Outside of school, Aleezah enjoys volunteering in outreach with Theodor Jacobsen Observatory (TJO) and the Mobile Planetarium Committee (MoPlaC), and inspiring young scientists in the greater Seattle area. She also loves spending time with her friends, family, and her pet bunny! Aleezah has contributed a lot of time and effort into the departments mission. We are sad that she is graduating this year, but we can’t wait to see what she will accomplish in the future.

“Aleezah is an outstanding astronomy student in ways that extend well beyond the classroom — academically driven, for certain, but also generous with her time and dedicated to supporting the whole UW astronomy community. She is the radiant, endlessly upbeat heart of the LOA, and we are lucky to have her leadership and spirit.” – Professor Chris Laws

Graduate Research: Focus on Tyler Gordon

This quarter’s research spotlight is on Tyler Gordon. Tyler’s research focuses on improving the detectability of exoplanetary transits. Transits occur when an exoplanet passes between us and its host star, causing a brief dip in the light of the star which indicates the presence of the planet. Unfortunately, the star itself complicates things by fluctuating in brightness even when no planets are present. Tyler works on developing models which can differentiate between these two effects by considering how different wavelengths of stellar light are affected differently by transits as opposed to the star’s own variability. With these models in hand, he hopes to be able to detect smaller planets and determine their properties with greater precision than is currently possible. Tyler also serves as astronomy’s Planetarium Coordinator. He can often be found giving a number of talks to students ranging from K-12, or fixing the planetarium computers. We are extremely grateful to Tyler for keeping the planetarium a viable tool for classroom learning and outreach.

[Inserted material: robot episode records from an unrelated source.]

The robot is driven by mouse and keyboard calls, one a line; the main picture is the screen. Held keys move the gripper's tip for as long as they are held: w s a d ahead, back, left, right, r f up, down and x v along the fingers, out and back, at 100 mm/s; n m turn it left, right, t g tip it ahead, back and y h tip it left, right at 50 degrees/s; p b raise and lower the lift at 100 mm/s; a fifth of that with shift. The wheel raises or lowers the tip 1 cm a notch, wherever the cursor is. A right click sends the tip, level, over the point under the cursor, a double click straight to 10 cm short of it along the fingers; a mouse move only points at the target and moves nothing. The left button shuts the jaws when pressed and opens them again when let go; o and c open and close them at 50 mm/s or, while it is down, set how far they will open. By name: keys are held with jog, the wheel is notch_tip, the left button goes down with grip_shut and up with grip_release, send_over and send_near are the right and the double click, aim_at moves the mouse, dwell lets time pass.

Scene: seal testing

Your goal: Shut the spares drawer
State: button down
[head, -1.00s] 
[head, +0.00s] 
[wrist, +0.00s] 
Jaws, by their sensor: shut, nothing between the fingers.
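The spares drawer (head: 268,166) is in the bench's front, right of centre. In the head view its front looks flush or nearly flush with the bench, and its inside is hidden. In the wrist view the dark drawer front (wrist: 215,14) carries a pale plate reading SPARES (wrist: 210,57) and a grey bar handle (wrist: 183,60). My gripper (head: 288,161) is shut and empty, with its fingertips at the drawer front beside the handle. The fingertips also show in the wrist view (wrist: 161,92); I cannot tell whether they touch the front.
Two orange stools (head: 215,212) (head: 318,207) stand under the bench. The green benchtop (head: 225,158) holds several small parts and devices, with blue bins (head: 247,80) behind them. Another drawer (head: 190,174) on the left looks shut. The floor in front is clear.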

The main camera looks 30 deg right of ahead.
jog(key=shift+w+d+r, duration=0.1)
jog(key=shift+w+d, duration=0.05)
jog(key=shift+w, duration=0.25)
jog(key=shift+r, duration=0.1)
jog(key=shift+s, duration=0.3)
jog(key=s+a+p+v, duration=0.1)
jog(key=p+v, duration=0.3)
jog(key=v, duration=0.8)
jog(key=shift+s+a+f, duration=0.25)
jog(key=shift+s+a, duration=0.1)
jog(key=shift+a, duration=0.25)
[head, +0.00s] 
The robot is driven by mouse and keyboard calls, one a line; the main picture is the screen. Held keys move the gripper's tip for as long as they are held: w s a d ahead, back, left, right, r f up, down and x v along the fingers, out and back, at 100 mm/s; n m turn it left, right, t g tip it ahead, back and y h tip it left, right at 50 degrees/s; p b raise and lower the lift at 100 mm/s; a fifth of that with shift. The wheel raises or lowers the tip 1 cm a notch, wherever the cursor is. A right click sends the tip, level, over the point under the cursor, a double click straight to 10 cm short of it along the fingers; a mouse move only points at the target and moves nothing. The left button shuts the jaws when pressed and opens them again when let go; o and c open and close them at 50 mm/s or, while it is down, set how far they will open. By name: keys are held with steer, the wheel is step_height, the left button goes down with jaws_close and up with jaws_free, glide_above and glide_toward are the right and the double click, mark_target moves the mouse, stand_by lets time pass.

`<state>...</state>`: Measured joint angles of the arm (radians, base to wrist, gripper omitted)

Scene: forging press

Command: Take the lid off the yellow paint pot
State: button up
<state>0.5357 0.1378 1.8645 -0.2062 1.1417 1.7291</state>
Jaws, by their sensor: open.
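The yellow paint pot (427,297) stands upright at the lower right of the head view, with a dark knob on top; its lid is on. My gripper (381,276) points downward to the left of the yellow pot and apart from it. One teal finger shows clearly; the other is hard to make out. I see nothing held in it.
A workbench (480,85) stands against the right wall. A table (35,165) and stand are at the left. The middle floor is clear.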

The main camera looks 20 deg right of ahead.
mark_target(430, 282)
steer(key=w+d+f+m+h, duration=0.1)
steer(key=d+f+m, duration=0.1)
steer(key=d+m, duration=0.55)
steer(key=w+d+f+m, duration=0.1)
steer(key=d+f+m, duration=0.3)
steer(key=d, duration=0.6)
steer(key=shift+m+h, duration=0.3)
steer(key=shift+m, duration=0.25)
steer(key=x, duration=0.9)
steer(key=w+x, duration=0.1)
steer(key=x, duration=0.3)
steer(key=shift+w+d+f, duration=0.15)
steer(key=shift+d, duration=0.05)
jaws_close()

“Tyler is a model departmental citizen, having served as a graduate representative for the astronomy grads, and running the planetarium. For his research, Tyler is helping in making new discoveries in planetary systems observed with the James Webb Space Telescope, such as planets hosting moons, should they exist.” – Professor Eric Agol

Outside of his research, and planetarium life Tyler enjoys taking full advantage of the clement Pacific Northwest summers to explore the region. When the weather is less agreeable, he spends his time reading and trying out new recipes. He finds purpose in caring for his many houseplants and hopes to someday have an outdoor garden as well. We are very happy to share his research with you.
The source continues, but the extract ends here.